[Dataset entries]

────────

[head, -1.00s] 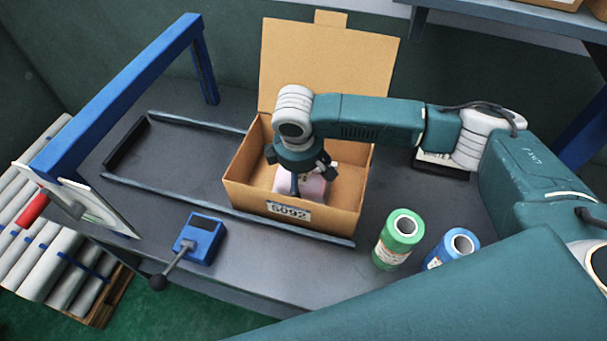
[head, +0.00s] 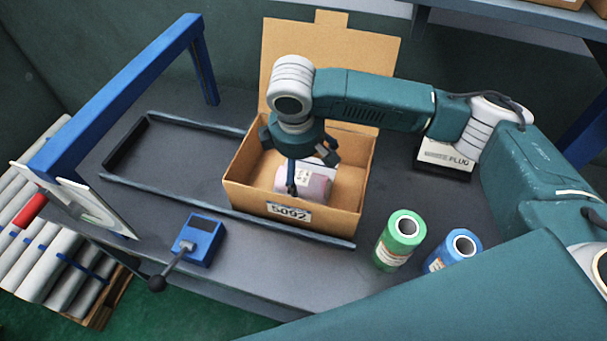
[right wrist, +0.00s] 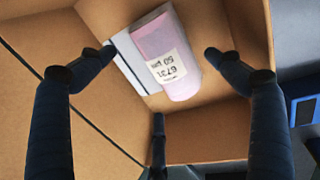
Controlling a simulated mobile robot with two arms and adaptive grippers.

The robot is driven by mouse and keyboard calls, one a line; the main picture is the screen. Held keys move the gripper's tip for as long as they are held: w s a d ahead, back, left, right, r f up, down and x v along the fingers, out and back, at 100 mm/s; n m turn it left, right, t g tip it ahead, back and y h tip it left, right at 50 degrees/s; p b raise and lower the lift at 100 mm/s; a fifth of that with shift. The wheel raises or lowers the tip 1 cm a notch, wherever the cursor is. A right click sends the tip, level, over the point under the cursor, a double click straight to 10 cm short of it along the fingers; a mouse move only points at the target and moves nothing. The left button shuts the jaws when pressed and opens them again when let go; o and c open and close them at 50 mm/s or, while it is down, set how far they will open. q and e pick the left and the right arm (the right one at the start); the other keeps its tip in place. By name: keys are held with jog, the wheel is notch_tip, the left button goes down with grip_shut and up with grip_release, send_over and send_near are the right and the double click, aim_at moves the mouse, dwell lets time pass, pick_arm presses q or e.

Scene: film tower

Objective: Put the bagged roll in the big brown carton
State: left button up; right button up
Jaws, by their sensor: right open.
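The big brown carton (head: 240,185) stands open on the bench with its lid flap up and a label reading 5092 on its front. The bagged roll (head: 316,186), pinkish in a clear wrap, lies on its side inside the carton. It also shows in the right wrist view (right wrist: 172,60) with a white label, next to a white flat item (right wrist: 128,58). My right gripper (head: 293,180) is above the roll, inside the carton's opening. In the right wrist view its fingers (right wrist: 165,85) are spread, apart from the roll. My left gripper is not in view.
A green roll (head: 399,240) and a blue roll (head: 452,250) stand right of the carton. A white box marked PLUG (head: 445,157) is behind them. A blue lever box (head: 203,238) sits at front left, with a blue frame (head: 120,95) behind. Dark rails flank the carton.

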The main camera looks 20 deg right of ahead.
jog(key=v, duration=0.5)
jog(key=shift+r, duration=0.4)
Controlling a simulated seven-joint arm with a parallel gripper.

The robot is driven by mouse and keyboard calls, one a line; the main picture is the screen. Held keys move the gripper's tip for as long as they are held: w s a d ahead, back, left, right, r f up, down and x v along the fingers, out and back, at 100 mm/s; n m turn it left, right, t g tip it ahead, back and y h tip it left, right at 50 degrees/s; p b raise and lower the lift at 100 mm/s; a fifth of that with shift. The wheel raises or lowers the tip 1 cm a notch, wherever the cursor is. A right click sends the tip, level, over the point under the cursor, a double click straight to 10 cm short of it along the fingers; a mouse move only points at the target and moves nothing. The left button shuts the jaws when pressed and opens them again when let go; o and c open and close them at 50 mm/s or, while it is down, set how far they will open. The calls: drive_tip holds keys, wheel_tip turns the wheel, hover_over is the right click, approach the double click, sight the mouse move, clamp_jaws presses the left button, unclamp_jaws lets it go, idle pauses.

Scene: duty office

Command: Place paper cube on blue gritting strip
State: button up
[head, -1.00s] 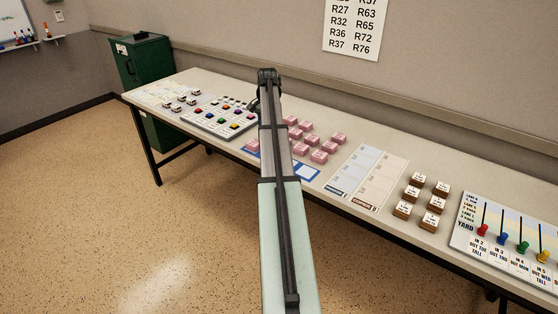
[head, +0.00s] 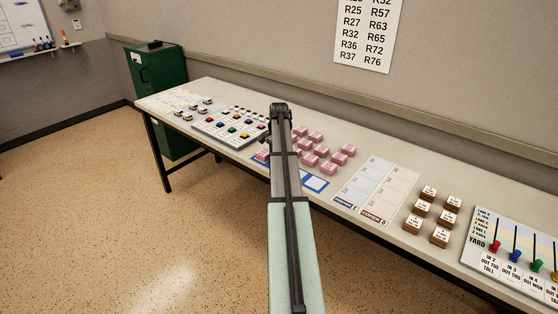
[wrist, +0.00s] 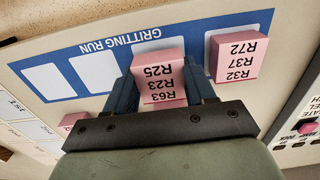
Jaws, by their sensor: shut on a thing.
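My gripper (wrist: 160,82) is shut on a pink paper cube (wrist: 159,80) printed R63, R23, R25 in the wrist view. The held cube is over the blue gritting strip (wrist: 75,52), marked GRITTING RUN, and covers part of it. I cannot tell whether the cube touches it. White squares show bare on the strip to the left. Another pink cube (wrist: 238,57), printed R32, R37, R72, is on the strip's right end, apart from my gripper. In the head view my arm hides the gripper and held cube; the strip (head: 327,187) shows right of the arm.
Several pink cubes (head: 322,152) stand behind the strip. A board with coloured buttons (head: 230,126) is at left. A two-part sheet (head: 375,190), several brown-based blocks (head: 440,237) and a yard board (head: 512,250) are at right.

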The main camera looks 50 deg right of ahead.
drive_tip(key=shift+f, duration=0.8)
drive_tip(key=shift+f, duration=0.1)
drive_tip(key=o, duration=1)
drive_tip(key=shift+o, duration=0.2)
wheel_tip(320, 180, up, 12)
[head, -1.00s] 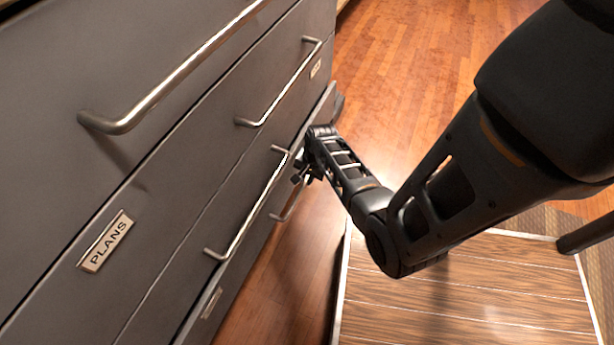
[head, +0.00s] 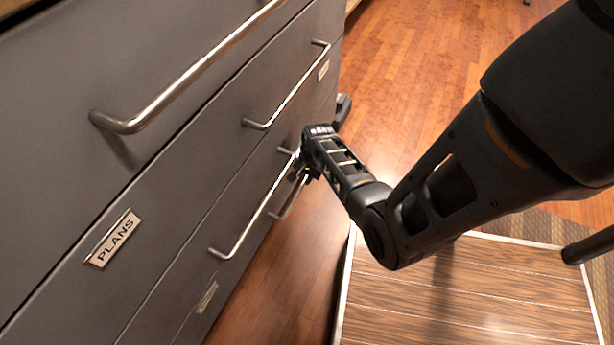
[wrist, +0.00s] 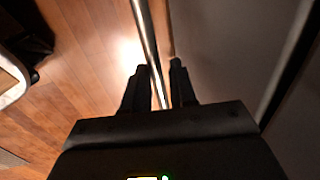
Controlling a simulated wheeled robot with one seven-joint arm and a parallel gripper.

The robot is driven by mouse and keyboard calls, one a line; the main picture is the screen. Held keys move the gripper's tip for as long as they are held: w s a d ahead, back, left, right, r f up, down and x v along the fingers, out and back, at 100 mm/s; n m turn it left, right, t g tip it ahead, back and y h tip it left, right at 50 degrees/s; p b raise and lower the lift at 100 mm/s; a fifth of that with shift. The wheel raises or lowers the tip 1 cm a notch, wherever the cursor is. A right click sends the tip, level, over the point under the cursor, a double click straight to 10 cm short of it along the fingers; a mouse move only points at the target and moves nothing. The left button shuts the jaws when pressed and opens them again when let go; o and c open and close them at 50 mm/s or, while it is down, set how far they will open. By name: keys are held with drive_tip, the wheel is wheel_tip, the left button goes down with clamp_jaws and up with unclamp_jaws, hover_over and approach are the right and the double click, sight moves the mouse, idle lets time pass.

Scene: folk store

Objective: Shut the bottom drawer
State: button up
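The dark grey drawer cabinet fills the left of the head view. My gripper (head: 303,172) is at the far end of the long handle, partly hidden by my arm. In the wrist view, my gripper (wrist: 160,68) has its fingers apart, with a metal handle bar (wrist: 147,35) running between them and a small gap visible.
Upper drawers with metal handles (head: 190,75) and a "PLANS" label (head: 113,238) are above. A wooden slatted platform (head: 470,290) stands at lower right, close to my arm. Bare wooden floor (head: 430,80) lies beyond the cabinet.

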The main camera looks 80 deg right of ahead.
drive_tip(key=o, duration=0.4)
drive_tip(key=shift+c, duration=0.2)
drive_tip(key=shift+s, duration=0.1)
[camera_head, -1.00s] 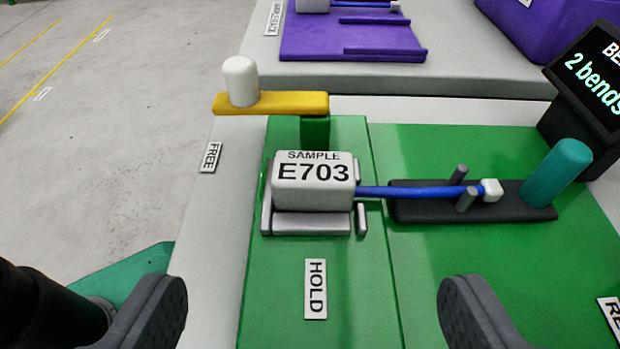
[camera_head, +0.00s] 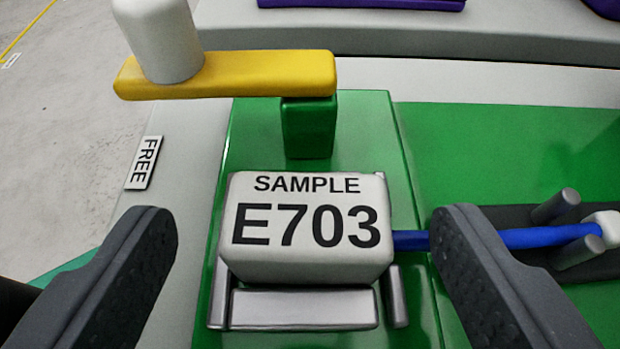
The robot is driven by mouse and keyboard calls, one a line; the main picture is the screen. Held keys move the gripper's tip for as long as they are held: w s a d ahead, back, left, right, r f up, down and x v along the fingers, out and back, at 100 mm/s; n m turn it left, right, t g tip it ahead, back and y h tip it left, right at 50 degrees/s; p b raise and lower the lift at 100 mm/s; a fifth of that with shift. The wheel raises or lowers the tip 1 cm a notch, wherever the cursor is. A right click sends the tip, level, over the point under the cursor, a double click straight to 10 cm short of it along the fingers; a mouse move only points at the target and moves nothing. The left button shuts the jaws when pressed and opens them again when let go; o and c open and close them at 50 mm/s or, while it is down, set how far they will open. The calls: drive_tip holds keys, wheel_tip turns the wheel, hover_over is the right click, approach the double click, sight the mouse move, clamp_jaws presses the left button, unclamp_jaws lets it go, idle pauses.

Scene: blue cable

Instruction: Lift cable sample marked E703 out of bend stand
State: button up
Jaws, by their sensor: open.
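The cable sample block marked E703 (camera_head: 304,262) is a pale grey box sitting in a grey metal cradle (camera_head: 303,310) on the green stand (camera_head: 360,125). A blue cable (camera_head: 520,238) runs right from the block, between two grey pins (camera_head: 556,206), to a white end piece (camera_head: 606,228). My gripper (camera_head: 305,225) is open and empty. One finger is left of the block and the other is right of it, over part of the blue cable. Neither finger visibly touches the block.
A yellow lever (camera_head: 265,73) with a white knob (camera_head: 162,35) lies behind the block, on a green post (camera_head: 308,128). A FREE label (camera_head: 144,162) is on the grey surface at left. Purple parts (camera_head: 360,3) stand at the back.

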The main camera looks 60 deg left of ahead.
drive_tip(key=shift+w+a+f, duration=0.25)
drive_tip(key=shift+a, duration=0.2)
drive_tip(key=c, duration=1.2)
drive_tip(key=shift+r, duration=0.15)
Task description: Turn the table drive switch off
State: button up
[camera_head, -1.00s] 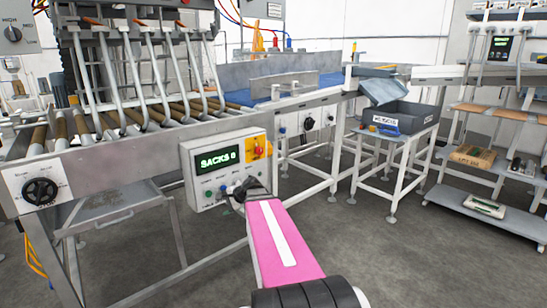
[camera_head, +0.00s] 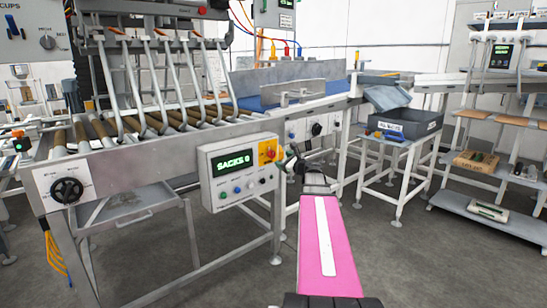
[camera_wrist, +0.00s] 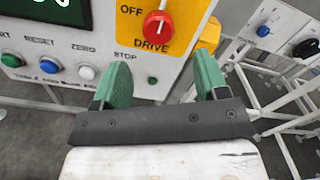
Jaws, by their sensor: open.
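The table drive switch is a red knob (camera_wrist: 158,25) with a white mark, on a yellow plate (camera_wrist: 183,38) lettered OFF and DRIVE. The mark runs roughly upright; the top of the plate is cut off in the wrist view. In the head view the red knob (camera_head: 270,154) sits at the upper right of the grey control box (camera_head: 225,200). My gripper, with green fingers (camera_wrist: 162,75), is open and empty. The knob lies ahead of the gap between the fingers, apart from them. In the head view my gripper (camera_head: 292,158) is just right of the box.
The box's display (camera_head: 234,163) reads SACKS 0. A roller table (camera_head: 130,160) stands behind. A small table (camera_head: 390,143) with a grey bin stands right.

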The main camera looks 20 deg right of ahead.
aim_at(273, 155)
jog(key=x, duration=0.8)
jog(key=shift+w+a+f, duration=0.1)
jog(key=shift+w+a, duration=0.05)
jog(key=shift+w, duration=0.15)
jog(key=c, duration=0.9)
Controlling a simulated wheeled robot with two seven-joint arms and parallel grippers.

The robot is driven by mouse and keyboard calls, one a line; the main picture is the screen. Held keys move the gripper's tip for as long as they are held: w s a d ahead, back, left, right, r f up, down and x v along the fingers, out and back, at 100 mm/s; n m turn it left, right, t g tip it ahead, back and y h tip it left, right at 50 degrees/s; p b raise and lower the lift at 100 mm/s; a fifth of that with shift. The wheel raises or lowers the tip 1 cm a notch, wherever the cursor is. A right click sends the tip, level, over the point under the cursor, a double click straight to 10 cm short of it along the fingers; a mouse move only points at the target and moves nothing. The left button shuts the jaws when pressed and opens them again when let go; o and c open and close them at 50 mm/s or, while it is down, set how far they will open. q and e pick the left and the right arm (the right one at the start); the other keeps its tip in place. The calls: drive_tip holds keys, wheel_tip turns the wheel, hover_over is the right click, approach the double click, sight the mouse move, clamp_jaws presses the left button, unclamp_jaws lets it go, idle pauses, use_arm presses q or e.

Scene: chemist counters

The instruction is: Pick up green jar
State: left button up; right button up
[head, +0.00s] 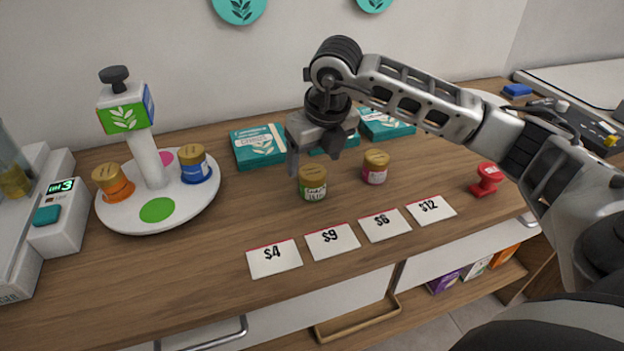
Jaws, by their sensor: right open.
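The green jar (313,184), with a gold lid and a green and white label, stands upright on the wooden counter (240,215), behind the price cards. My right gripper (312,168) comes in from the right and hangs above and just behind the jar, fingers pointing down. It is open and holds nothing that I can see. Whether a finger touches the jar cannot be told. My left gripper is not in view.
A pink jar (375,168) stands close to the right. Price cards (332,240) lie in front. Teal boxes (258,146) lie behind. A white turntable (205,211) with an orange jar (113,182) and a blue jar (195,164) is left. A red stamp (487,178) is right.

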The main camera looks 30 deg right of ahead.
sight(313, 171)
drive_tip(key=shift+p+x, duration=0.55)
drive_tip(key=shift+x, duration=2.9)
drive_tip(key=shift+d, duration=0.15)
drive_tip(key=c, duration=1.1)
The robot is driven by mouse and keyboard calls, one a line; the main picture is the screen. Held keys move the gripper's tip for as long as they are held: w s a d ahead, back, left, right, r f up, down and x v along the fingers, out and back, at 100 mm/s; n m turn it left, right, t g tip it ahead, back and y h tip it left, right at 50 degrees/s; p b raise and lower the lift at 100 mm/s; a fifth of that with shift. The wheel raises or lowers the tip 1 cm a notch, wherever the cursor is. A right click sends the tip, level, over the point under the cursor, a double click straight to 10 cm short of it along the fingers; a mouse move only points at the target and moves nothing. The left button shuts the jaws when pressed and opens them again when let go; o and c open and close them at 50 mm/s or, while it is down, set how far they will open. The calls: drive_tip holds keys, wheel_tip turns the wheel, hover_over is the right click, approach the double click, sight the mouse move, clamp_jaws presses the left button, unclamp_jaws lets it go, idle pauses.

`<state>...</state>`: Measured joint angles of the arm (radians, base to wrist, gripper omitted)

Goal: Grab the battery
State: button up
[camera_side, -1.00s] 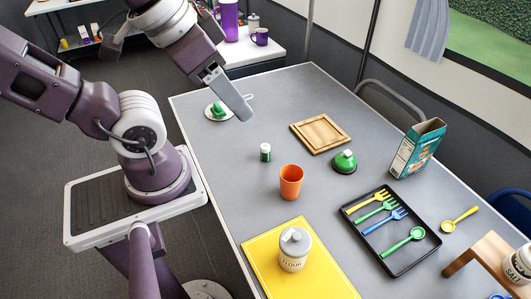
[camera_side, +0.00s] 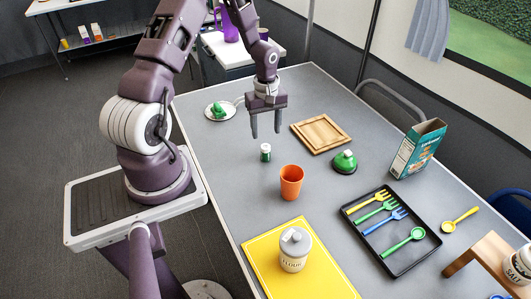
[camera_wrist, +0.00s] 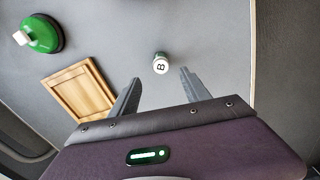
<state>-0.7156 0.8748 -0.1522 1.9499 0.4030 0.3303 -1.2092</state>
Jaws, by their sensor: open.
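The battery (camera_side: 265,152) is a small upright green cylinder with a white top, standing on the grey table. In the wrist view its white top, marked with a dark B, faces me (camera_wrist: 160,63). It lies beyond the fingertips, in line with the gap between them. My gripper (camera_side: 266,135) is open and empty, pointing down above the table near the battery. Both fingers also show in the wrist view (camera_wrist: 160,76), apart from the battery. Nothing hides the battery in either view.
An orange cup (camera_side: 291,184) stands close in front of the battery. A wooden board (camera_side: 320,133) and green domed object (camera_side: 344,163) lie to its right. A utensil tray (camera_side: 398,262), flour jar (camera_side: 293,252) and box (camera_side: 416,150) are farther off. Bare table lies left of the battery.

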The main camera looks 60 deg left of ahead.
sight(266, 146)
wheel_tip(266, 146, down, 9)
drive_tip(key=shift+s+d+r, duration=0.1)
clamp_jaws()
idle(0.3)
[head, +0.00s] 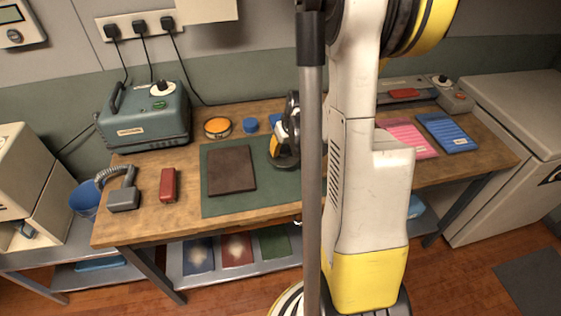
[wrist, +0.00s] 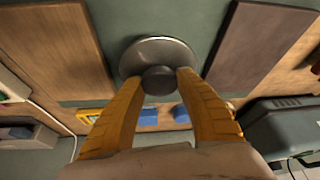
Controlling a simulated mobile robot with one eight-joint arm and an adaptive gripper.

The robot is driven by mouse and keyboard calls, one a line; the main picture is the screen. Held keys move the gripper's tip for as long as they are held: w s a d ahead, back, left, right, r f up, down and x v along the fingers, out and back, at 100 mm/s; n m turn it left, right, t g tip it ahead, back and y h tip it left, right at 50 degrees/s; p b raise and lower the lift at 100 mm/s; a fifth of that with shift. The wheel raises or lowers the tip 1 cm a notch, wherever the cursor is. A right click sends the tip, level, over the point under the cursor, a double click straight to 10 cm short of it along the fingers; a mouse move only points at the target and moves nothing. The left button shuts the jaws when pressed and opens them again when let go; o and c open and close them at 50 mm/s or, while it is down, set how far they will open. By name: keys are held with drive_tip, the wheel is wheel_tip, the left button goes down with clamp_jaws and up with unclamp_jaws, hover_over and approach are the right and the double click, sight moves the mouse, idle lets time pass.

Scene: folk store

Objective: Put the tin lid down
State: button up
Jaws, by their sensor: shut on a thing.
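The tin lid (wrist: 160,52) is a round grey metal disc with a dark knob in its middle. In the wrist view the orange fingers of my gripper (wrist: 160,82) are shut on that knob. The lid is over the green mat (wrist: 150,15); I cannot tell whether it touches it. In the head view my gripper (head: 284,150) is at the right part of the green mat (head: 220,205), right of a dark brown slab (head: 231,168), and my arm hides much around it. A round tin (head: 217,127) with an orange top stands behind the mat.
A teal machine (head: 145,120) stands at the back left of the wooden bench (head: 190,220). A red block (head: 168,184) and a grey corded handpiece (head: 124,195) lie left. Pink (head: 408,140) and blue (head: 447,132) pads lie right.

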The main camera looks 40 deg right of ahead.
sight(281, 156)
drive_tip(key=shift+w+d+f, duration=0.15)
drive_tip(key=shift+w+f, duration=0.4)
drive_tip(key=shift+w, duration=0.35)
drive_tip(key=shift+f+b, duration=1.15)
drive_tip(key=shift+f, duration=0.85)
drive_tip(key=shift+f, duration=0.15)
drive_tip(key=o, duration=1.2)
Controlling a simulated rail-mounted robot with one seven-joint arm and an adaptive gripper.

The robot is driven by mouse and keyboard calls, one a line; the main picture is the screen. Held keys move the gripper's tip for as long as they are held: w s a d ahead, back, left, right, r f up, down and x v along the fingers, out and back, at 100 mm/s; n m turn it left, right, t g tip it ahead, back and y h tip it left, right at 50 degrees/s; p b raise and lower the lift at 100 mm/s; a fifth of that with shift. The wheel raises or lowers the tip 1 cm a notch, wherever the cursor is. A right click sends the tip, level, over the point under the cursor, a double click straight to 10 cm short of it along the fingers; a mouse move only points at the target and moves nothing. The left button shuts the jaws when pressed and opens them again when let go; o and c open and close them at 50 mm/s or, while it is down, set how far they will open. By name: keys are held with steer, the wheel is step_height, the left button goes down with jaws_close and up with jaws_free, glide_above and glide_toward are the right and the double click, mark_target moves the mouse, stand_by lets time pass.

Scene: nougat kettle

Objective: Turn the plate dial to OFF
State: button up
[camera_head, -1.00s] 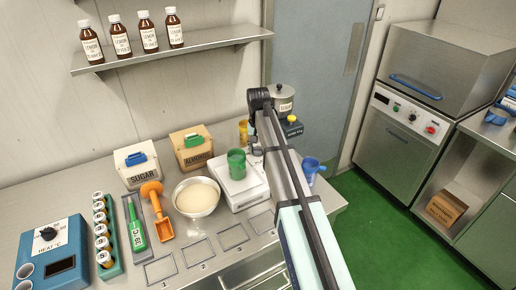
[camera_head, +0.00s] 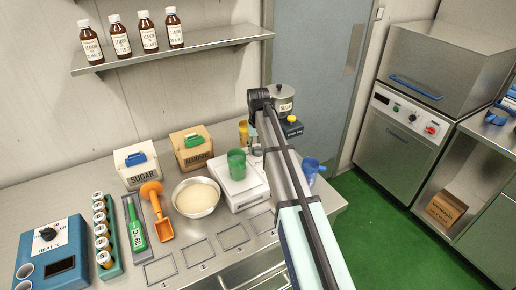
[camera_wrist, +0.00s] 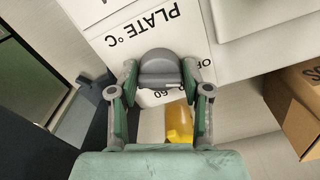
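The plate dial (camera_wrist: 160,68) is a grey round knob on a white panel marked "PLATE °C" in the wrist view. A partly covered "OF…" label and a "60" show beside it. Which mark the knob points to cannot be told. In the head view my arm hides the dial and most of the gripper.
A yellow object (camera_wrist: 179,122) lies just below the knob in the wrist view, with a brown box (camera_wrist: 299,108) to the right. In the head view a white device (camera_head: 243,190) bearing a green beaker (camera_head: 236,164) and a bowl (camera_head: 197,197) stand left of my arm.

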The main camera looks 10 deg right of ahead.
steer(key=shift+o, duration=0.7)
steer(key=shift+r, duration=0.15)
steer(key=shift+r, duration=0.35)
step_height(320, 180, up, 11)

────────

» **What the task requires**
Copy each line of the listing that includes "Scene".

» **Exercise solution**
Scene: film tower
Scene: duty office
Scene: folk store
Scene: blue cable
Scene: chemist counters
Scene: folk store
Scene: nougat kettle

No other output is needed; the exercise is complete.